Muslim Extremism in America
“Why do people become terrorists? What causes them, what motivates them to cross the line?” Allen asks. “We’re going to various areas of the country, doing baselines, going out and talking to local police officials, law enforcement, talking to prison officials, talking to social workers, talking to individuals in the communities and academia, and as a result we’re trying to build a baseline across the country of where we are.”
A Pew Research Center poll found that while Muslims overall in America overwhelmingly reject suicide bombings in defense of Islam, 26 percent of Muslims in America age 18 to 29 believe suicide bombings could be justified in defense of Islam.
Moreover, relatively few Muslim Americans believe the war on terror is a sincere effort to reduce terrorism, and just 40 percent of Muslim Americans say groups of Arabs carried out the 9/11 attacks.
“The study sent some warning signals that we need to truly work the problems to ensure that the extremism is kept in small amounts in this country,” Allen says. “We must get stronger in that area of countering the al-Qaida extremist ideology.”

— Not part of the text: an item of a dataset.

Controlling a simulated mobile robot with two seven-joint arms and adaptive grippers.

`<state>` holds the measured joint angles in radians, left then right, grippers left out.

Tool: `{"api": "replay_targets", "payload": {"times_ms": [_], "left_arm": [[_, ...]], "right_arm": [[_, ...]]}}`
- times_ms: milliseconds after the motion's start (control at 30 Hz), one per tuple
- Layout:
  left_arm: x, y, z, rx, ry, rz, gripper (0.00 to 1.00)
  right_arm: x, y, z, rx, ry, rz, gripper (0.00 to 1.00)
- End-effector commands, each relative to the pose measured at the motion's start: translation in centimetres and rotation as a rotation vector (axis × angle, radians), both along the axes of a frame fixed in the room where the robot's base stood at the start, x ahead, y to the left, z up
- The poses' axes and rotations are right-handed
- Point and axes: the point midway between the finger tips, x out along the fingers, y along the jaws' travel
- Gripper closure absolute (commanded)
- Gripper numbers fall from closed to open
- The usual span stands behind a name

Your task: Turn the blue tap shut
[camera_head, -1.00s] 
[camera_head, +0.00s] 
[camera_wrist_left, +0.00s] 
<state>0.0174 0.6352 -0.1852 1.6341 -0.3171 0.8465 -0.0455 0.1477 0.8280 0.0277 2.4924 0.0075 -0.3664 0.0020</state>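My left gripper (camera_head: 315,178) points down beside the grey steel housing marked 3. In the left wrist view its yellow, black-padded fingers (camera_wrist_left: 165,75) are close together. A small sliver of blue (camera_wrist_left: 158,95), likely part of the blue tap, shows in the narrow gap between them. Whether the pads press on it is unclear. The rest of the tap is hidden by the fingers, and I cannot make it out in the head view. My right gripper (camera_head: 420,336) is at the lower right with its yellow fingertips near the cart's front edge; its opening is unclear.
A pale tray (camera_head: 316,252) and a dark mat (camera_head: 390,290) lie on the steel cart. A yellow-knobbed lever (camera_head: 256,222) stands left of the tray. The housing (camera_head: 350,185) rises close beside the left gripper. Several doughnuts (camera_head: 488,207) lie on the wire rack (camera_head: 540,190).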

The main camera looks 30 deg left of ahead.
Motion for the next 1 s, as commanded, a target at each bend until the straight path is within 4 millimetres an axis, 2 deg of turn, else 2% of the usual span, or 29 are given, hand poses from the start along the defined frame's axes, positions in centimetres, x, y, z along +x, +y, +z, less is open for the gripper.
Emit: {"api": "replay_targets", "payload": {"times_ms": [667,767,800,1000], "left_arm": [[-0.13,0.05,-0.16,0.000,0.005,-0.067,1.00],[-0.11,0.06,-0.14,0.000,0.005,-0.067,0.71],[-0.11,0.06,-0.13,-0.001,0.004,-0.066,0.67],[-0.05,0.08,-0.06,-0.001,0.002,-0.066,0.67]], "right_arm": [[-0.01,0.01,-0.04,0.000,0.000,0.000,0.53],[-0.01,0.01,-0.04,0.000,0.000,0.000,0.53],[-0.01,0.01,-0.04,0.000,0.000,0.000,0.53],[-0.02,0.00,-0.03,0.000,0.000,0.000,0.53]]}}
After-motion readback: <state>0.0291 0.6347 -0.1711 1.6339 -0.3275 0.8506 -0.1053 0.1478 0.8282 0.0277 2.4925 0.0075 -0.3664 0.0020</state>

Recently, the media highlighted a finding in a National Intelligence Estimate (NIE) that al-Qaida has established a safe haven in the tribal areas of Pakistan. But the estimate also said that terrorist groups “perceive the homeland as a harder target to strike than on 9/11.”
While The New York Times ran that positive conclusion as part of the text of the NIE, the paper ignored the point in its story about the resurgence of al-Qaida in Pakistan. Only three other newspapers — The Virginian-Pilot, the Mobile Register, and The Cincinnati Post — referred to the finding.
While progress has been made, the war on terror is being undercut by leaks of operational secrets, Allen says.
“Any time you give aid and comfort to the enemy, or talk about counter measures the United States may be taking or measures that are out there to disrupt or defeat al-Qaida, it’s devastating to the United States,” he says.
Most of all, Americans must not lose their will in what will be a long battle.
“We Americans have to be strong, we have to be resilient,” Allen says. “We’ve got to be very, very tough.”